Чтобы провести ее, Хэтэуэю следовало уйти от наблюдения КГБ любой ценой. Раз в неделю секретарша Хэтэуэя взяла за правило кататься вместе с мужем на коньках. Хэтэуэй загримировался под нее и даже надел лицевую маску, взял коньки и сел в машину, за рулем которой был муж его секретарши. Милиционеры у ворот ничего не заметили. Как только машина отъехала достаточно далеко от ворот, он сорвал маску и, страшно волнуясь, выскочил из машины. Он не знал, чего ждать. Увидев, что все тихо, он в течение нескольких часов петлял по холодной вечерней Москве, сбрасывая слежку. Хэтэуэй планировал предложить Кулаку бежать из Советского Союза — это называлось эвакуацией агента. Он взял с собой камеру, чтобы сделать свежий снимок Кулака для нового паспорта. Между тем московская резидентура еще никогда не проводила эвакуацию. Такие операции требовали многомесячного планирования, а у Хэтэуэя было всего несколько дней.

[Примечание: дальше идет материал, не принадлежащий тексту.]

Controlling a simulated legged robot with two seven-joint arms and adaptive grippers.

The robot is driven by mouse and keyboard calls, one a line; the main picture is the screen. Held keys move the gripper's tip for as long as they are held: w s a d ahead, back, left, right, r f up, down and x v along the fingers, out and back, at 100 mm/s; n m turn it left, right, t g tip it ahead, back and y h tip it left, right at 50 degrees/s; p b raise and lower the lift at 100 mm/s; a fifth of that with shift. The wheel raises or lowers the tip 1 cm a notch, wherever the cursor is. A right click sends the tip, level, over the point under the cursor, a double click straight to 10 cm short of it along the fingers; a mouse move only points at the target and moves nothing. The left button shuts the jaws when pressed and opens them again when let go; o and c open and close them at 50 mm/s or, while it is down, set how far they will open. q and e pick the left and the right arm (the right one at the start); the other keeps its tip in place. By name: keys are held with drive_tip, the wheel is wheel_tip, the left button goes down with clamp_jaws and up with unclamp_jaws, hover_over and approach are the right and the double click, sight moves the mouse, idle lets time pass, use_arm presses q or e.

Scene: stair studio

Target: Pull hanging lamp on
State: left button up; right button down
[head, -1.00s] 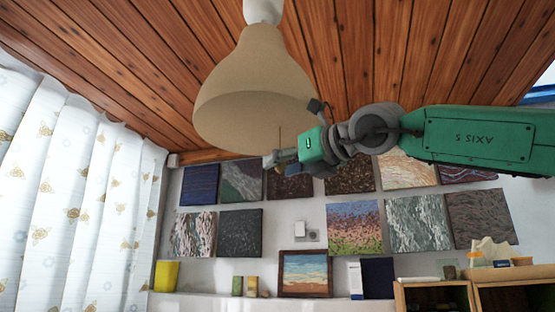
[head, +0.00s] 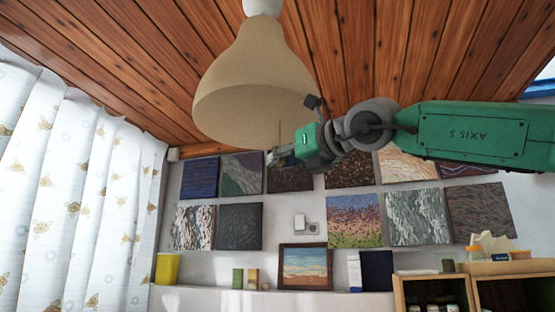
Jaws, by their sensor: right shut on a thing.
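The hanging lamp (head: 245,75) has a beige bell-shaped shade on a white fitting under the wooden ceiling. A thin pull cord (head: 280,130) hangs below the shade's right side. My right gripper (head: 273,156) is at the cord's lower end, just below the shade's rim, and is shut on the cord. The fingers are small here and partly hidden by the gripper's own body. My green right arm comes in from the right. My left gripper is not in view.
Several paintings (head: 354,220) hang on the white wall behind. A patterned curtain (head: 60,200) is at the left. A ledge below holds a yellow pot (head: 167,268) and a framed picture (head: 305,266). Wooden shelves (head: 435,288) stand at the lower right. Space left of the lamp is clear.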

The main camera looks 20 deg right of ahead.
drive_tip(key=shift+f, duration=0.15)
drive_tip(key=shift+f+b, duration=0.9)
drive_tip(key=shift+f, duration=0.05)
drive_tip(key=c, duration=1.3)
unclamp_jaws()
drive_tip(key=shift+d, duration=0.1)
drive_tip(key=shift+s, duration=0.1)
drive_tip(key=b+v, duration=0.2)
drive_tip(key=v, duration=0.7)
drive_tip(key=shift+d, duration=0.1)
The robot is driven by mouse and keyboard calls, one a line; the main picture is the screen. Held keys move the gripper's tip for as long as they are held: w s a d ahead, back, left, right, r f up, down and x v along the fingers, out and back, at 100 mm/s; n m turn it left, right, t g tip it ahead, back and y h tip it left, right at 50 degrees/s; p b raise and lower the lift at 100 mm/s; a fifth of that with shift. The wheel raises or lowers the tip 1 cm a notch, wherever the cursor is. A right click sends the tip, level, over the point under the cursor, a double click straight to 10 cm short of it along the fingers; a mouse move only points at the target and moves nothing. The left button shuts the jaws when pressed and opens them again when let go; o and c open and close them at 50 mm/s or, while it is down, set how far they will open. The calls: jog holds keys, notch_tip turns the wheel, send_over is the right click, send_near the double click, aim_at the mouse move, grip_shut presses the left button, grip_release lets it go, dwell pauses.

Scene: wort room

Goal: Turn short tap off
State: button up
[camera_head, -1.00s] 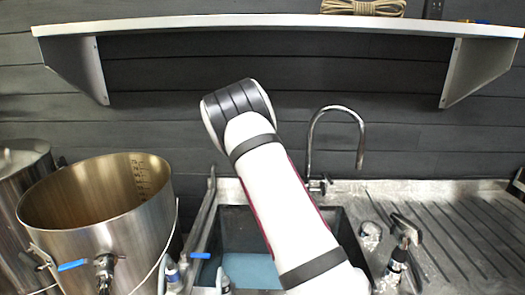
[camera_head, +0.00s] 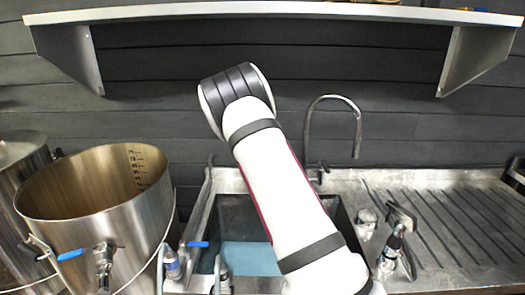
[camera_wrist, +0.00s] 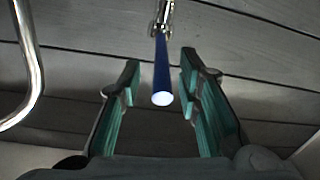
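In the wrist view my gripper (camera_wrist: 160,90) is open. Its two teal-padded fingers stand apart on either side of a blue lever handle (camera_wrist: 161,72). The handle's pale round end faces the camera, with gaps to both fingers. It joins a metal valve fitting (camera_wrist: 163,16) at the top edge. In the head view my arm hides the gripper. A blue tap handle (camera_head: 197,244) shows left of the sink, and another blue handle (camera_head: 70,254) is on the steel kettle's tap (camera_head: 103,256). I cannot tell which tap the wrist view shows.
The steel kettle (camera_head: 90,222) stands left of the sink (camera_head: 233,215). A tall curved faucet (camera_head: 333,98) rises behind the sink, with a ribbed drainboard (camera_head: 450,225) to the right. A shelf (camera_head: 270,14) hangs above. A curved chrome pipe (camera_wrist: 36,60) is left of my gripper.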

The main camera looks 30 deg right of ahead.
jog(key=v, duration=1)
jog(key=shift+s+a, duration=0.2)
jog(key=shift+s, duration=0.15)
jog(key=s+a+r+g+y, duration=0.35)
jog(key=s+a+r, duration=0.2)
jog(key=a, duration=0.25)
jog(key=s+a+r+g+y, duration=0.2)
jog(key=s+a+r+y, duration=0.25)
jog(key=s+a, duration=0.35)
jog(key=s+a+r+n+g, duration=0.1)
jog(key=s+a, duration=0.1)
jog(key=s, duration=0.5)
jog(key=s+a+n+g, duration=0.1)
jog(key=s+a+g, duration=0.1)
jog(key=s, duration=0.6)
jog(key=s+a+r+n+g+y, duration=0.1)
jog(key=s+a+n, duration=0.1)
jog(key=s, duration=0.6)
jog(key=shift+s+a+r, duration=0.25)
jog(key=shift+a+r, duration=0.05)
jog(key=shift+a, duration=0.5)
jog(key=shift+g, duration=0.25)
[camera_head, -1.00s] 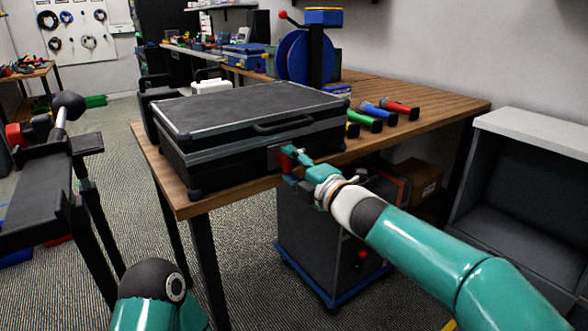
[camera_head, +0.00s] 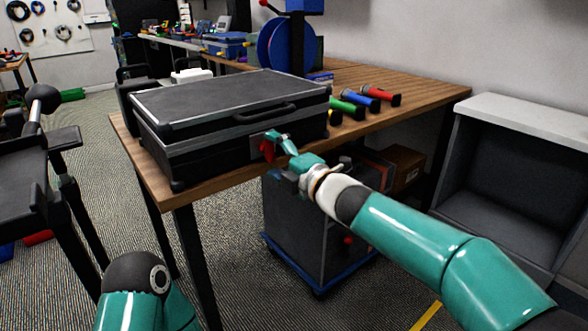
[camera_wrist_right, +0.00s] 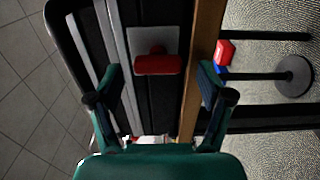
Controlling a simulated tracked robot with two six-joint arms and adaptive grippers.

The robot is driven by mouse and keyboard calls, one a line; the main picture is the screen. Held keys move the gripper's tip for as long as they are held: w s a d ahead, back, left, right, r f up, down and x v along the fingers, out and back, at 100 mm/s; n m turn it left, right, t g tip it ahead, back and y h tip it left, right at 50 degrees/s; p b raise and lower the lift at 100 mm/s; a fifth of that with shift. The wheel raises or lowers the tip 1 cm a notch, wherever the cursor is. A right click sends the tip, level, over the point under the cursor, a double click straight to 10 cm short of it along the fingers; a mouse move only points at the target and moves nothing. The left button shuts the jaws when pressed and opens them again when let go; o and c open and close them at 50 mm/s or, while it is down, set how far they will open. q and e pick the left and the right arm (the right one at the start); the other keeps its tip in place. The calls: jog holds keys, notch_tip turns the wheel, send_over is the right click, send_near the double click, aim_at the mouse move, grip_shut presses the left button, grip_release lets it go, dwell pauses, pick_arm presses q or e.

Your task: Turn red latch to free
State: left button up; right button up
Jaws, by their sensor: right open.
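A black case (camera_head: 232,115) with a dark lid and silver edges lies closed on a wooden table (camera_head: 185,194). The red latch (camera_head: 267,150) is on the case's front face, right of the middle. In the right wrist view the red latch (camera_wrist_right: 158,65) is a bar across a grey plate. My right gripper (camera_head: 276,143) is at the case front by the latch. In the wrist view its open fingers (camera_wrist_right: 160,84) stand on either side of the latch, apart from it. My left gripper is not in view; only part of that arm shows at the bottom left.
Several coloured-handled tools (camera_head: 365,99) lie on the table right of the case. A blue cable reel (camera_head: 287,45) stands behind. A dark cabinet on a blue base (camera_head: 315,274) is under the table. A grey shelf unit (camera_head: 520,170) is at right.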

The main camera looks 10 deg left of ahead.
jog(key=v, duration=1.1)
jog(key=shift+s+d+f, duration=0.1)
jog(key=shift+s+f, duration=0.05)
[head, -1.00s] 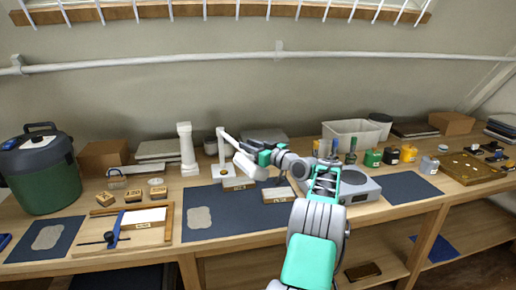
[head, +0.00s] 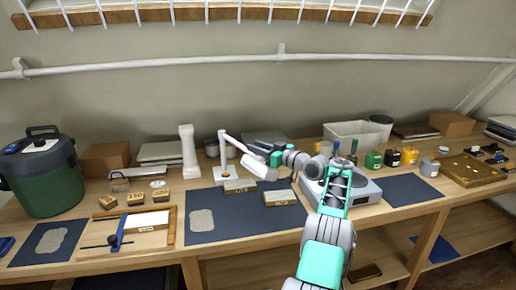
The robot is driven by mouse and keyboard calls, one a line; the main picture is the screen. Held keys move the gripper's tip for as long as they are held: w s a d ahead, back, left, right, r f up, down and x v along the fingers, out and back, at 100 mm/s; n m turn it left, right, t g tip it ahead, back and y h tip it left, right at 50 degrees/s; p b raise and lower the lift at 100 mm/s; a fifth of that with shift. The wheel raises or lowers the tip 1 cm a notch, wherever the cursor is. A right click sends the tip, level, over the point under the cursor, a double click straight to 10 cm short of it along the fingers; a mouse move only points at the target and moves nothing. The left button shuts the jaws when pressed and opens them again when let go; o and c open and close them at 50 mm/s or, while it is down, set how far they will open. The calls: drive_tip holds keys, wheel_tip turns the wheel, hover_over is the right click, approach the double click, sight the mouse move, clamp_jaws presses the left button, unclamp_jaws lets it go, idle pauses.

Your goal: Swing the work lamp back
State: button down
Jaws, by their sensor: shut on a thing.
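The white work lamp (head: 222,158) stands at the back edge of the dark blue mat (head: 235,212), left of the bench's middle. Its jointed arm reaches right and down to a white cylindrical lamp head (head: 259,167) above the mat. My gripper (head: 273,159) comes in from the right and is shut on the lamp head near its right end. The fingertips are small, so the exact contact is hard to see.
Two small labelled blocks (head: 280,198) sit on the mat below the lamp head. A grey scale-like device (head: 367,193) stands close to my arm. A white column (head: 188,152) stands left of the lamp. The mat's front is mostly clear.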

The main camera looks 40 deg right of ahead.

После нескольких часов блужданий по московским улицам, убедившись, что наблюдения нет, Хэтэуэй поднялся по ступенькам дома, где жил Кулак, и собрался позвонить в дверь. Но сидевшая там дежурная остановила Хэтэуэя. Он развернулся и ушел, вынужденный прекратить операцию. Следующим вечером он сделал еще одну попытку и позвонил Кулаку из телефона-автомата на улице. Кулак тут же узнал его характерный южный говор. Хэтэуэй сообщил об утечке, Кулак отвечал спокойно, без колебаний и без признаков страха. Он поблагодарил Хэтэуэя, но сказал, что с ним все будет в порядке, он не хочет, чтобы его тайно вывозили из страны. Больше Хэтэуэй не мог ничего сделать. ЦРУ потеряло Кулака как источник{89}.